Set problem |
Would you copy out the whole listing exactly as given?

Source data |

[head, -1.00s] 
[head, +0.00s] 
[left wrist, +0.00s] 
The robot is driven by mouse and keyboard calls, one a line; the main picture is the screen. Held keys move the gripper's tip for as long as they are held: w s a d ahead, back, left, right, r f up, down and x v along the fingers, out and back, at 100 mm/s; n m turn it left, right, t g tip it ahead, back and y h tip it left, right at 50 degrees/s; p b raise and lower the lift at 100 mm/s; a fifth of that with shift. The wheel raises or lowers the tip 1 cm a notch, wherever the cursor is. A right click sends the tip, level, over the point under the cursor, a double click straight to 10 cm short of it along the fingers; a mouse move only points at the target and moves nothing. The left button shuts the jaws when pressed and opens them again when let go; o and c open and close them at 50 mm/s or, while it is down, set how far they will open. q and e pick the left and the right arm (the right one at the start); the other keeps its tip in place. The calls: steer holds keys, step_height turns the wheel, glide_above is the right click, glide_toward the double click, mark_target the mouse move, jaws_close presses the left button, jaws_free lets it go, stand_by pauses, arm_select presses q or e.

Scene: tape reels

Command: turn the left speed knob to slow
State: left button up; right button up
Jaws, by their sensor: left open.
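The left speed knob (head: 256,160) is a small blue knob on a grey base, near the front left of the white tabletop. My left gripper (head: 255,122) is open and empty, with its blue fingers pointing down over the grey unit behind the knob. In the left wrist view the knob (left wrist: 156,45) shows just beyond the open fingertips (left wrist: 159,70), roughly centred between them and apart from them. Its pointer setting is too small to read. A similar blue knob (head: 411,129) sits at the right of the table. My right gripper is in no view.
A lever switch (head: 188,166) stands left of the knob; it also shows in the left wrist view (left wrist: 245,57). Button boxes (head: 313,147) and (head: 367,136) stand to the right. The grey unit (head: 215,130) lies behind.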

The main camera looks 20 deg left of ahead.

Result of this exercise |
[head, -1.00s] 
[head, +0.00s] 
[left wrist, +0.00s] 
The robot is driven by mouse and keyboard calls, one a line; the main picture is the screen. Held keys move the gripper's tip for as long as they are held: w s a d ahead, back, left, right, r f up, down and x v along the fingers, out and back, at 100 mm/s; n m turn it left, right, t g tip it ahead, back and y h tip it left, right at 50 degrees/s; p b raise and lower the lift at 100 mm/s; a fifth of that with shift. The wheel raises or lowers the tip 1 cm a notch, wherever the cursor is. A right click sends the tip, level, over the point under the cursor, a double click straight to 10 cm short of it along the fingers; a mouse move only points at the target and moves nothing. The left button shuts the jaws when pressed and opens them again when let go; o and c open and close them at 50 mm/s or, while it is down, set how far they will open. q and e pick the left and the right arm (the right one at the start); the other keeps its tip in place. The calls: steer holds keys, step_height turns the wheel, glide_above is the right click, glide_toward the double click, mark_target the mouse move, jaws_close presses the left button, jaws_free lets it go, stand_by pauses, arm_select presses q or e.

Scene: tape reels

Command: turn the left speed knob to slow
State: left button up; right button up
Jaws, by their sensor: left open.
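The left speed knob (head: 256,160) is a small blue knob on a grey base, near the front left of the white tabletop. My left gripper (head: 255,122) is open and empty, with its blue fingers pointing down over the grey unit behind the knob. In the left wrist view the knob (left wrist: 156,45) shows just beyond the open fingertips (left wrist: 159,70), roughly centred between them and apart from them. Its pointer setting is too small to read. A similar blue knob (head: 411,129) sits at the right of the table. My right gripper is in no view.
A lever switch (head: 188,166) stands left of the knob; it also shows in the left wrist view (left wrist: 245,57). Button boxes (head: 313,147) and (head: 367,136) stand to the right. The grey unit (head: 215,130) lies behind.

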The main camera looks 20 deg left of ahead.

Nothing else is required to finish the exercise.